6. Suppose that we have the following data:
a | b | c | d | e | f | g | h | i | j |
(2,0) | (1,2) | (2,2) | (3,2) | (2,3) | (3,3) | (2,4) | (3,4) | (4,4) | (3,5) |
Identify the cluster by applying the k-means algorithm, with k = 2. Try using initial cluster centers as far apart as possible.
7. Refer to Exercise 6. Show that the ratio of the between-cluster variation to the within-cluster variation increases with each pass of the algorithm.
8. Once again identify the clusters in Exercise 6 data, this time by applying the k-means algorithm, with k = 3. Try using initial cluster centers as far apart as possible.
9. Refer to Exercise 8. Show that the ratio of the between-cluster variation to the within-cluster variation increases with each pass of the algorithm.
10. Which clustering solution do you think is preferable? Why?
11. Confirm the calculations for the second pass and third pass for MSB, MSE, and pseudo-F for step 4 of the example given in the chapter.

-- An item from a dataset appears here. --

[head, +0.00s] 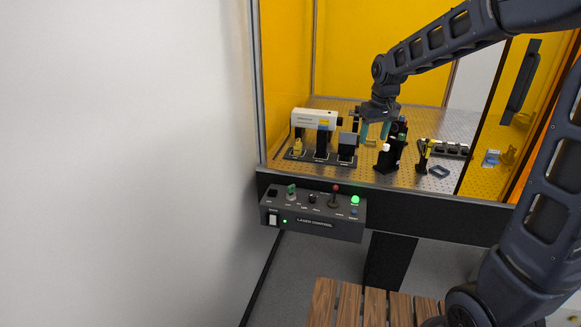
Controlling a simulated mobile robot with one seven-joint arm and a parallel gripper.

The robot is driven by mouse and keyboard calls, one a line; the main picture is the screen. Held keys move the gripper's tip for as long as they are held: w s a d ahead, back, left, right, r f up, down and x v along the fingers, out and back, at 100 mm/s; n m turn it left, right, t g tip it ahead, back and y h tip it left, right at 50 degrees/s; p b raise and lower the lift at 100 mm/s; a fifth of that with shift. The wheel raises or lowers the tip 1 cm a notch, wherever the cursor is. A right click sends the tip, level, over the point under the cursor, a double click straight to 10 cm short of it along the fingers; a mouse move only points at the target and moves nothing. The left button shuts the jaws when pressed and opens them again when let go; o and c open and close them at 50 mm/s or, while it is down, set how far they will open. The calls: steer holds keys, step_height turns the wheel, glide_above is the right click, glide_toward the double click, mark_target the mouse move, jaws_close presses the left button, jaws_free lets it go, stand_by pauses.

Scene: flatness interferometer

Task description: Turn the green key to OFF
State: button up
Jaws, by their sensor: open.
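The green key (291,191) stands upright on the top face of the dark laser control box (330,229), near its left end. The box hangs on the front edge of the optical table. The OFF marking is too small to read, so I cannot tell the key's setting. A round green lamp (355,199) glows at the box's right end. My gripper (375,133) is open and points down over the table, behind, above and to the right of the key, well apart from it. I see nothing between its fingers.
A red-topped lever (335,190) and a white switch (272,220) share the box. On the perforated table (400,185) stand a white laser unit (314,119) and several dark optical mounts (387,157) close to my gripper. Yellow panels enclose the table. Space before the box is clear.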

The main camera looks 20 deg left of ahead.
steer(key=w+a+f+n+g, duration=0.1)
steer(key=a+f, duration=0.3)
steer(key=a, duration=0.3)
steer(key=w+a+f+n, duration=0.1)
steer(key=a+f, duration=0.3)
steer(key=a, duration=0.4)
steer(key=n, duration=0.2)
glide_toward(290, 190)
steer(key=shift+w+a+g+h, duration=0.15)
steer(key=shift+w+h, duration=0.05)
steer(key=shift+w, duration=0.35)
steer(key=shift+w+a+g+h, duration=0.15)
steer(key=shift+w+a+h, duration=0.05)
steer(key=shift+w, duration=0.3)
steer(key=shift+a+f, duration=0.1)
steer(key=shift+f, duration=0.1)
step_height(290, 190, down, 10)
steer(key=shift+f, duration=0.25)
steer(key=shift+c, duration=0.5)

Use the cereals data set, included at the book series web site, for the following exercises. Make sure that the data are normalized.
12. Using all of the variables, except name and rating, run the k-means algorithm with k = 5 to identify clusters within the data.
13. Develop clustering profiles that clearly describe the characteristics of the cereals within the cluster.
14. Rerun the k-means algorithm with k = 3.
15. Which clustering solution do you prefer, and why?
16. Develop clustering profiles that clearly describe the characteristics of the cereals within the cluster.
17. Use cluster membership to predict rating. One way to do this would be to construct a histogram of rating based on cluster membership alone. Describe how the relationship you uncovered makes sense, based on your earlier profiles.